Problem requirements:
Leave the pictures out, and retype all of the material exactly as written.

▼

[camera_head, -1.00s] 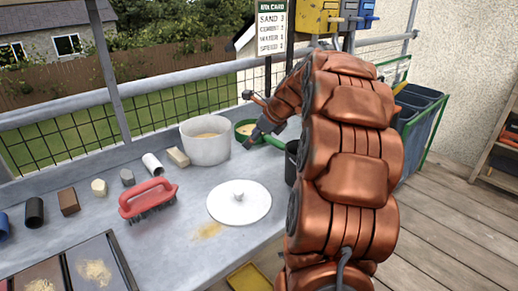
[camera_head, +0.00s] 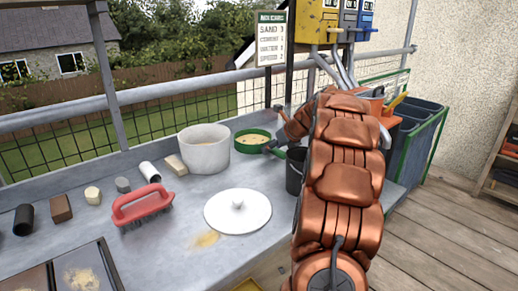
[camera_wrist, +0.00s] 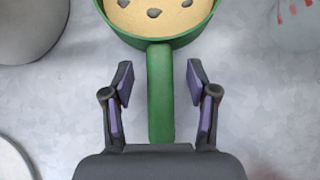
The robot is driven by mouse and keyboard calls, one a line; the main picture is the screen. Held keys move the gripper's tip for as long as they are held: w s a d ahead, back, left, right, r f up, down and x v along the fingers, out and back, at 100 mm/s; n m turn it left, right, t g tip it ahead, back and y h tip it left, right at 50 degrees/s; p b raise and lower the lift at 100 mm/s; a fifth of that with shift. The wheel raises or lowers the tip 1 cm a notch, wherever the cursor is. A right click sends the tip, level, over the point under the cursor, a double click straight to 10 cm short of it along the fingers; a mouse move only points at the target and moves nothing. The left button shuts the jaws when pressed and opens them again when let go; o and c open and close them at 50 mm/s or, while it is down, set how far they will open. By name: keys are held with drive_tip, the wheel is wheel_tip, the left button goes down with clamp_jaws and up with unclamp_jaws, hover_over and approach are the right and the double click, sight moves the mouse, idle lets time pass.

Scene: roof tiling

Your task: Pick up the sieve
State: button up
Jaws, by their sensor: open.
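The sieve is a round green pan with a straight green handle (camera_wrist: 160,95), holding sand-coloured material with several grey stones. In the head view the sieve (camera_head: 252,139) rests on the grey bench beside the white pot. My gripper (camera_wrist: 160,85) is open, with one purple-padded finger on each side of the handle and a gap on both sides. In the head view my gripper (camera_head: 276,143) is at the handle, and my arm hides part of the area behind it.
A white pot (camera_head: 204,150) stands left of the sieve and a dark cup (camera_head: 295,170) stands close to my arm. A white lid (camera_head: 238,211) and a red brush (camera_head: 142,205) lie nearer on the bench. A railing (camera_head: 170,88) runs behind.

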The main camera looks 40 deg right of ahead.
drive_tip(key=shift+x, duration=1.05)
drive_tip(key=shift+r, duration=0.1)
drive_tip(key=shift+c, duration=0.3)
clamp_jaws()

▲

Expected answer:
[camera_head, -1.00s] 
[camera_head, +0.00s] 
[camera_wrist, +0.00s] 
The robot is driven by mouse and keyboard calls, one a line; the main picture is the screen. Held keys move the gripper's tip for as long as they are held: w s a d ahead, back, left, right, r f up, down and x v along the fingers, out and back, at 100 mm/s; n m turn it left, right, t g tip it ahead, back and y h tip it left, right at 50 degrees/s; p b raise and lower the lift at 100 mm/s; a fifth of that with shift. The wheel raises or lowers the tip 1 cm a notch, wherever the cursor is. A right click sends the tip, level, over the point under the cursor, a double click straight to 10 cm short of it along the fingers; a mouse move only points at the target and moves nothing. The left button shuts the jaws when pressed and opens them again when let go; o and c open and close them at 50 mm/s or, while it is down, set how far they will open. By name: keys are held with drive_tip, the wheel is wheel_tip, the left button goes down with clamp_jaws and up with unclamp_jaws, hover_over and approach are the right and the double click, sight moves the mouse, idle lets time pass.

Scene: roof tiling

Your task: Pick up the sieve
State: button up
Jaws, by their sensor: open.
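The sieve is a round green pan with a straight green handle (camera_wrist: 160,95), holding sand-coloured material with several grey stones. In the head view the sieve (camera_head: 252,139) rests on the grey bench beside the white pot. My gripper (camera_wrist: 160,85) is open, with one purple-padded finger on each side of the handle and a gap on both sides. In the head view my gripper (camera_head: 276,143) is at the handle, and my arm hides part of the area behind it.
A white pot (camera_head: 204,150) stands left of the sieve and a dark cup (camera_head: 295,170) stands close to my arm. A white lid (camera_head: 238,211) and a red brush (camera_head: 142,205) lie nearer on the bench. A railing (camera_head: 170,88) runs behind.

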The main camera looks 40 deg right of ahead.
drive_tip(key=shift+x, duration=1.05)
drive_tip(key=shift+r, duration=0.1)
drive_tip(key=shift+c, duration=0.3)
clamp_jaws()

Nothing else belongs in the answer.